Robot motion calls
- - -

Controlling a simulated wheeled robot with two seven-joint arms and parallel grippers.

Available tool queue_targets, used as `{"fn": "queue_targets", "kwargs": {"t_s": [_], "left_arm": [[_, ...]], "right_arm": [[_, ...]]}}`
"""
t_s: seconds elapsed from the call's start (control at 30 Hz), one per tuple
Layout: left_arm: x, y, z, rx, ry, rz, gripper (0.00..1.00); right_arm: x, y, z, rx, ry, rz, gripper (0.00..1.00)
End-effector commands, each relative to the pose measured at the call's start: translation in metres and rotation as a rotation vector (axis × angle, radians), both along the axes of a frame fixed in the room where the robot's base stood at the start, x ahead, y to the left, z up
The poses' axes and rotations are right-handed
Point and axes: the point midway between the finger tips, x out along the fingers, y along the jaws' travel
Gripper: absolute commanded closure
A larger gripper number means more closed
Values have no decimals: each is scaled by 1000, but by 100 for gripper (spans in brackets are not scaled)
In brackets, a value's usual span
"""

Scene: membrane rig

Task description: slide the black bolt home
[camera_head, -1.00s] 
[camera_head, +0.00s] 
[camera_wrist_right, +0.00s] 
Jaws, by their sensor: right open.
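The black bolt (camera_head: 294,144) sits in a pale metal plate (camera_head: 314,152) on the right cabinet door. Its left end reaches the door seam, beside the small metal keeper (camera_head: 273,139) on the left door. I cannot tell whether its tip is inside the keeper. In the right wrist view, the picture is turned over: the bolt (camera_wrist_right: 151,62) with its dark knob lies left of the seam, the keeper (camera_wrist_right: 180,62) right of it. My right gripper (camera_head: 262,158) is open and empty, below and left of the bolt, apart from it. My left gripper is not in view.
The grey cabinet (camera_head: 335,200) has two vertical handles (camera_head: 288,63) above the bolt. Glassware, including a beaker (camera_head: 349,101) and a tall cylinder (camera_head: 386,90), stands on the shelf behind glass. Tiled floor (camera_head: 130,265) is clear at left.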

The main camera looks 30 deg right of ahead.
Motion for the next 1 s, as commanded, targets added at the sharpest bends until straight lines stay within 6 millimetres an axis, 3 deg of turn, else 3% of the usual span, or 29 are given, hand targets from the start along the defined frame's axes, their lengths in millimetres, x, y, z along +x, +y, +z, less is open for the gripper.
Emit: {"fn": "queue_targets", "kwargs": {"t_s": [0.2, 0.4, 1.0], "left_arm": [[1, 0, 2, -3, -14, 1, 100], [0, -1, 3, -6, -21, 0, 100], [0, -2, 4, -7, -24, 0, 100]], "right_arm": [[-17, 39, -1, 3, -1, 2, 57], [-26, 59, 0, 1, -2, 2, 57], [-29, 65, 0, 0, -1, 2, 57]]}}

- - -

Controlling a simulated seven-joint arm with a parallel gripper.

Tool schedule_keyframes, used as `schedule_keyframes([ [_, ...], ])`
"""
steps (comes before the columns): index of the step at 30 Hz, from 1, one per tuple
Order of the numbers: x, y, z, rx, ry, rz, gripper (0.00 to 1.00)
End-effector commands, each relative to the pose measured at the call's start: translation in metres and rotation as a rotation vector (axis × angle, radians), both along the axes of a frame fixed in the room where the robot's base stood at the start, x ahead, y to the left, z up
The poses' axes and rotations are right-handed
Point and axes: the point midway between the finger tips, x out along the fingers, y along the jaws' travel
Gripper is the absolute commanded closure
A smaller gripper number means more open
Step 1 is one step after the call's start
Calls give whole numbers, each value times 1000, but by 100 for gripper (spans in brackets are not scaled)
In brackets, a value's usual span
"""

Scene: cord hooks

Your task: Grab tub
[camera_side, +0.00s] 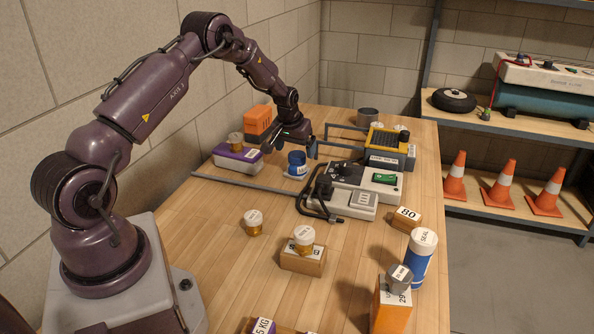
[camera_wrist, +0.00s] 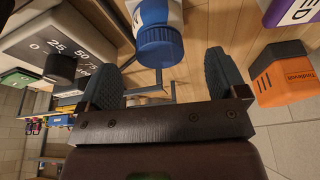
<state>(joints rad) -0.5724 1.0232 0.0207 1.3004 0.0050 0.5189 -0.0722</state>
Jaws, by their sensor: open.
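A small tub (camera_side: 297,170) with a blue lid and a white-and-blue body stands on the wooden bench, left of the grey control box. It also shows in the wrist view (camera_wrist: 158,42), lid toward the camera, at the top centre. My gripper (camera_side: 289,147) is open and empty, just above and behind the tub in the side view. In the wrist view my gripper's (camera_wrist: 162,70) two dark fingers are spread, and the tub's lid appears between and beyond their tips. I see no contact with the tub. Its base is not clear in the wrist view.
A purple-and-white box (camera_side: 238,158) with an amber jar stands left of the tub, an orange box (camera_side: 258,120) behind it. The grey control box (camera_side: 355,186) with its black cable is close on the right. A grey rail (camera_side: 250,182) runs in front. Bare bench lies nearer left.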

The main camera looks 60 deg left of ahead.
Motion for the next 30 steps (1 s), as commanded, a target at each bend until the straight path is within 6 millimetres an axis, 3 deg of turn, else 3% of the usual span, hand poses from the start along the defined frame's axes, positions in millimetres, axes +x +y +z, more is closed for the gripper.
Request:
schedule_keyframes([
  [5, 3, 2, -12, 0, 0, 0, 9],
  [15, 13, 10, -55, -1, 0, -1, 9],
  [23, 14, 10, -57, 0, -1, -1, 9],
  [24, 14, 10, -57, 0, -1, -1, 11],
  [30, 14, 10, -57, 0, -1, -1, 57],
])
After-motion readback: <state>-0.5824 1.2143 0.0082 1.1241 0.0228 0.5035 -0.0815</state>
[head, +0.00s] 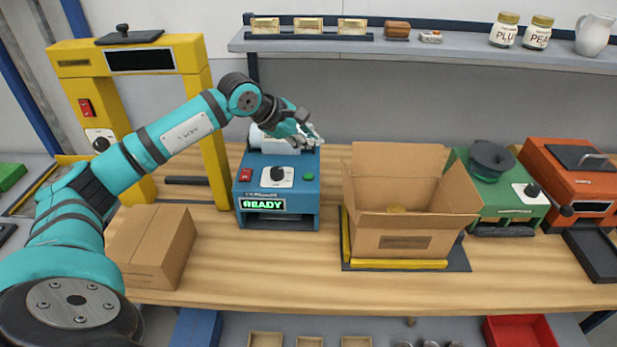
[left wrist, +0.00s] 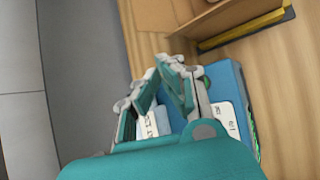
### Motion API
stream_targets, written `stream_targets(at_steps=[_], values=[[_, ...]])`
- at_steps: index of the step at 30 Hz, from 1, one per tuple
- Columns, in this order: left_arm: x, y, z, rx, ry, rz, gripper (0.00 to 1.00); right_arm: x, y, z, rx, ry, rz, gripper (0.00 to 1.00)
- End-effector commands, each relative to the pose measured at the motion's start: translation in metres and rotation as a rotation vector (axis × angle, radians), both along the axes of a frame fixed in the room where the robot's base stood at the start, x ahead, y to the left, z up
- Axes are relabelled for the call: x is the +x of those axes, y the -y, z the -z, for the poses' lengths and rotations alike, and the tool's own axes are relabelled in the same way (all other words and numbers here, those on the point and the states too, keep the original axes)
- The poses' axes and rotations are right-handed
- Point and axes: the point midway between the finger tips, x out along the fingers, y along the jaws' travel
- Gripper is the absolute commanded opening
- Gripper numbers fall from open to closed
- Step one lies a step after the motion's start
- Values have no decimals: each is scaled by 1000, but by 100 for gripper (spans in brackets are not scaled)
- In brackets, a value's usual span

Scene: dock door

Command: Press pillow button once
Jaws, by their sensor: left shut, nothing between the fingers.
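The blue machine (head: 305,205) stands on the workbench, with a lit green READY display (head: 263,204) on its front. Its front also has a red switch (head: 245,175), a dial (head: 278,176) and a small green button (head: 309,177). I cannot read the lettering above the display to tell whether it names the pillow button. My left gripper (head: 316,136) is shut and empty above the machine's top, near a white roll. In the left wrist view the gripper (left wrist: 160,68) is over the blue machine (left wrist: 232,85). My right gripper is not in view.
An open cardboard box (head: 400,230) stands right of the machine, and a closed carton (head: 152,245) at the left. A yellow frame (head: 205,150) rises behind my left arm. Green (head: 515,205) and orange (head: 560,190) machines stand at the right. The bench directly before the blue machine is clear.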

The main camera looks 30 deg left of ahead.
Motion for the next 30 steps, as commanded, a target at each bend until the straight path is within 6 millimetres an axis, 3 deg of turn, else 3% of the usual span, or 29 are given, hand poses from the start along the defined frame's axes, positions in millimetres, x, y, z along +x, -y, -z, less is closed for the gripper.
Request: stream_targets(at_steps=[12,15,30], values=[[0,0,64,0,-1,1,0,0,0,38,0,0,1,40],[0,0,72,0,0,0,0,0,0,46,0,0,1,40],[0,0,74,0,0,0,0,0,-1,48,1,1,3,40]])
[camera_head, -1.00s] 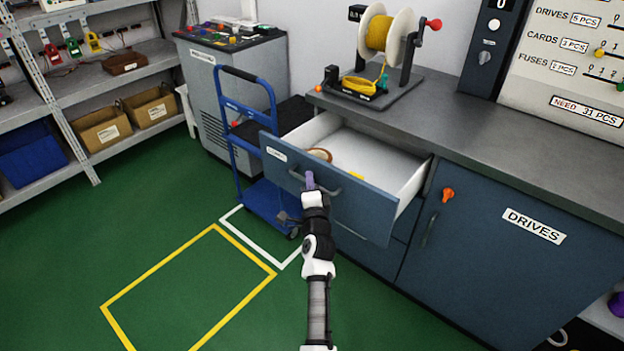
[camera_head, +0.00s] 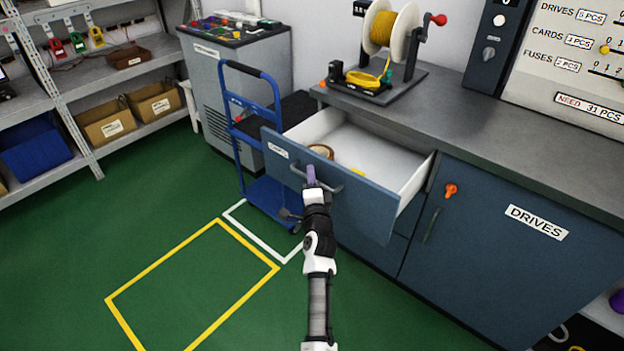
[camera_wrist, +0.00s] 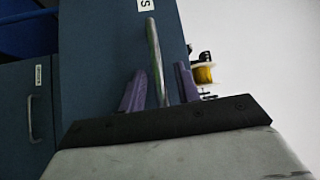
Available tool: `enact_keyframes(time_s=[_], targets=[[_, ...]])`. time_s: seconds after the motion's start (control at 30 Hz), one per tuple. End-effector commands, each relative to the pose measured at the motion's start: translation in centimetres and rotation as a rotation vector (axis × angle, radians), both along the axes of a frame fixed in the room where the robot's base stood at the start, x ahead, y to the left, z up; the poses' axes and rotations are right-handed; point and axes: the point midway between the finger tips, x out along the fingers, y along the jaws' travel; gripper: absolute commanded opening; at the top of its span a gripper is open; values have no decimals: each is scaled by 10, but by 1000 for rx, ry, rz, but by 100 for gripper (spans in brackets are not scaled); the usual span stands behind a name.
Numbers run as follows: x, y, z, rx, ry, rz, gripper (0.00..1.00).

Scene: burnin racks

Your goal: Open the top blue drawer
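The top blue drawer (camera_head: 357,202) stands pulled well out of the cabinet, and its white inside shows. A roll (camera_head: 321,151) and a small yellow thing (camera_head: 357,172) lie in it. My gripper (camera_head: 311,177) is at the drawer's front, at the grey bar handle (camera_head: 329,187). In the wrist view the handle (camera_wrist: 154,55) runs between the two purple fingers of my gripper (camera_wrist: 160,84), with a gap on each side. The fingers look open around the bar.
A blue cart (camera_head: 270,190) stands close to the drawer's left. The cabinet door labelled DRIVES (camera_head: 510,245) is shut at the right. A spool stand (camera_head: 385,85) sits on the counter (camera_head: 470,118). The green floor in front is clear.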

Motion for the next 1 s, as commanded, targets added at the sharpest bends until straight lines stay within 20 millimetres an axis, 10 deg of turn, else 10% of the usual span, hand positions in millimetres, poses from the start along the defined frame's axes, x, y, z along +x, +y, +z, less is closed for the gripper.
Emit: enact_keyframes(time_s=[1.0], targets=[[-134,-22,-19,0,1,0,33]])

- - -

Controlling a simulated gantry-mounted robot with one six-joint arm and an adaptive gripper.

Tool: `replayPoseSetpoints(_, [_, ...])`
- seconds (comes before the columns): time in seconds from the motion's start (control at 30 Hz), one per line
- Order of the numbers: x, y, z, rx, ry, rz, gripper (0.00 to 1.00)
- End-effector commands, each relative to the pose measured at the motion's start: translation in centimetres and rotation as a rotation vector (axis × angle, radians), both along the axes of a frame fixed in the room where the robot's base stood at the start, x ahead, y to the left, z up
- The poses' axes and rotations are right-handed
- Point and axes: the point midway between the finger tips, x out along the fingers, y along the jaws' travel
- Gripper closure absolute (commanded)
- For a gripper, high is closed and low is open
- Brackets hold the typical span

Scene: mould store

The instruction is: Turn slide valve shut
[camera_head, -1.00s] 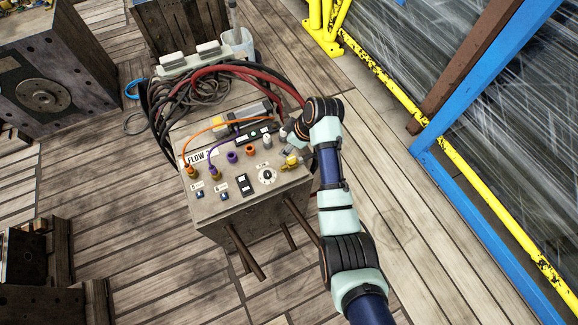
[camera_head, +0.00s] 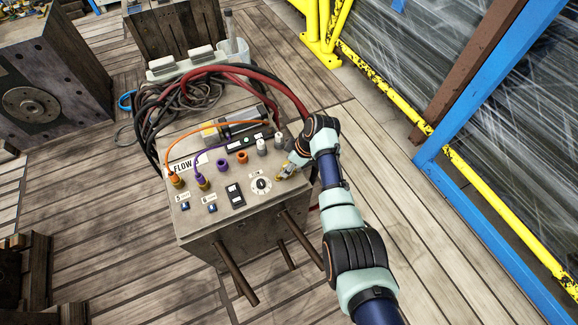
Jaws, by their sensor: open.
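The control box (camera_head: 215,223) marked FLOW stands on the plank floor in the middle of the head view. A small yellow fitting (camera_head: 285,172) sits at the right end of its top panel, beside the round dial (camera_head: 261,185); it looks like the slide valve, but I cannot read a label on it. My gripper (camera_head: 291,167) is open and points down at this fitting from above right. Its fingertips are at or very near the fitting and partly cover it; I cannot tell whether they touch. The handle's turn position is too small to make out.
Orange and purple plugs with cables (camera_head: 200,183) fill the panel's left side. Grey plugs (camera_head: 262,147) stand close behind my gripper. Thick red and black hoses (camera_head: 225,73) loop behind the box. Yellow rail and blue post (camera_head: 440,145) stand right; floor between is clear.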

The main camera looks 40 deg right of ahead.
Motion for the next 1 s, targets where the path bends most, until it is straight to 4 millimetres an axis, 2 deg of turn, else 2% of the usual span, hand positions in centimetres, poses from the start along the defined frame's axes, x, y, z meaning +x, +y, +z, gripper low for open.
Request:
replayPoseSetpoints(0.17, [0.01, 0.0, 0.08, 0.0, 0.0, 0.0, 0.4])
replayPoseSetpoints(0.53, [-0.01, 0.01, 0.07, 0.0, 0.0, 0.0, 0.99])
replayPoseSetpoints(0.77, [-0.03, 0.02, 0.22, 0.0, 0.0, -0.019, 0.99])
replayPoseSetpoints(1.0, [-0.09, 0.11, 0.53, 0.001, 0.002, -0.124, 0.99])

- - -

_WHAT TO WORK ON_: Search the data above for the string "comes" and copy each line that has it.

_TASK ANSWER_:
steps (comes before the columns): index of the step at 30 Hz, from 1, one per tuple
- seconds (comes before the columns): time in seconds from the motion's start (control at 30 Hz), one per line

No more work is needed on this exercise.